--- Aim of the task ---
Identify all lines of the data containing the string "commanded" and copy them.

--- Source excerpt ---

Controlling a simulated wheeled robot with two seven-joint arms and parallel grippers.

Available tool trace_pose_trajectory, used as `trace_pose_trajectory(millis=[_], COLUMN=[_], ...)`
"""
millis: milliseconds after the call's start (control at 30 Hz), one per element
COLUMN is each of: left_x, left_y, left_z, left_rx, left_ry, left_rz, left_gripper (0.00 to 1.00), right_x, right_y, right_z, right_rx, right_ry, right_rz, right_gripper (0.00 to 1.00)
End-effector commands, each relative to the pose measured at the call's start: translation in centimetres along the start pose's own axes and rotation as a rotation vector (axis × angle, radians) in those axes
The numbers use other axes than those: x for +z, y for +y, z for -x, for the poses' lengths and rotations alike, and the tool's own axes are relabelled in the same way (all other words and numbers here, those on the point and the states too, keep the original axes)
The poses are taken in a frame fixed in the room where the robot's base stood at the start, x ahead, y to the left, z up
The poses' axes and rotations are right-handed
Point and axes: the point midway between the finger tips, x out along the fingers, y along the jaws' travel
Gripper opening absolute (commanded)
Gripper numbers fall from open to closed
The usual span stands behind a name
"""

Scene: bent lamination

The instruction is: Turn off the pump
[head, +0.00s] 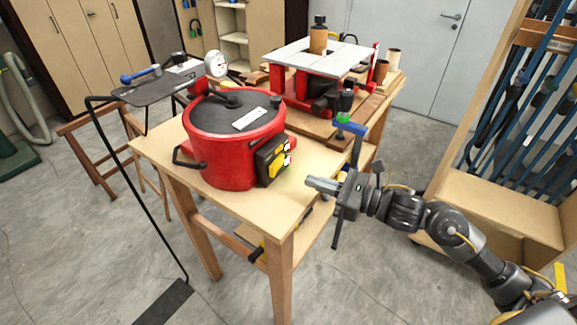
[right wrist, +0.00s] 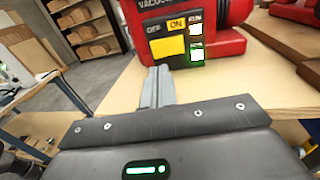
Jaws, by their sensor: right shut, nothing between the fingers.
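The pump is a red round vessel (head: 225,150) with a black lid, standing on the wooden table. Its dark control box (head: 272,160) faces right. In the right wrist view the control box (right wrist: 150,18) shows an OFF label, a yellow ON marking and a larger yellow button (right wrist: 168,48). Beside them are pale indicators, the lower one (right wrist: 197,55) edged in green. My right gripper (head: 322,185) is shut and empty, to the right of the box at the table's edge. Its fingers (right wrist: 158,88) point toward the box, just below the yellow button; contact cannot be told. My left gripper is out of view.
A pressure gauge (head: 216,64) stands up behind the vessel. A red machine with a pale flat top (head: 320,57) stands behind on the table (head: 205,190). A black stand is at left.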

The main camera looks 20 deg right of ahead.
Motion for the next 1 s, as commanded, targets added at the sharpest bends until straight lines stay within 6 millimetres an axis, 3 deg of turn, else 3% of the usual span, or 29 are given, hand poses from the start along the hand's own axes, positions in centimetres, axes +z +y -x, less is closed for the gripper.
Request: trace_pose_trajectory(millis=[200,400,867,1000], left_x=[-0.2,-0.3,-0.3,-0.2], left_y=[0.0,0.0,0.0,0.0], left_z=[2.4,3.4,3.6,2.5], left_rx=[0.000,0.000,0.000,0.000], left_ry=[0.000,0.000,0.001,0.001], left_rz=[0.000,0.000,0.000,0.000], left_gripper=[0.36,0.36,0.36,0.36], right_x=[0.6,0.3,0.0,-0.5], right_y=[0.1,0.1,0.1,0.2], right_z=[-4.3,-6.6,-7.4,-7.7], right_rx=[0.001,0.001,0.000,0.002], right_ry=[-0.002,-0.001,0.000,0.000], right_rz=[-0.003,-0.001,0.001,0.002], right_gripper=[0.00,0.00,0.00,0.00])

--- Response for this exercise ---
Gripper opening absolute (commanded)
Motion for the next 1 s, as commanded, targets added at the sharpest bends until straight lines stay within 6 millimetres an axis, 3 deg of turn, else 3% of the usual span, or 29 are given, hand poses from the start along the hand's own axes, positions in centimetres, axes +z +y -x, less is closed for the gripper.

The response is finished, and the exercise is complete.